• [Given problem] Please copy all the lines that follow, word for word.

• [Supplied data]

--- begin ---

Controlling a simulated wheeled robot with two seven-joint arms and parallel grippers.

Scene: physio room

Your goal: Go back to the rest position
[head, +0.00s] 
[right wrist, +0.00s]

--- end ---

• [Correct output]
Controlling a simulated wheeled robot with two seven-joint arms and parallel grippers.

Scene: physio room

Your goal: Go back to the rest position
[head, +0.00s] 
[right wrist, +0.00s]

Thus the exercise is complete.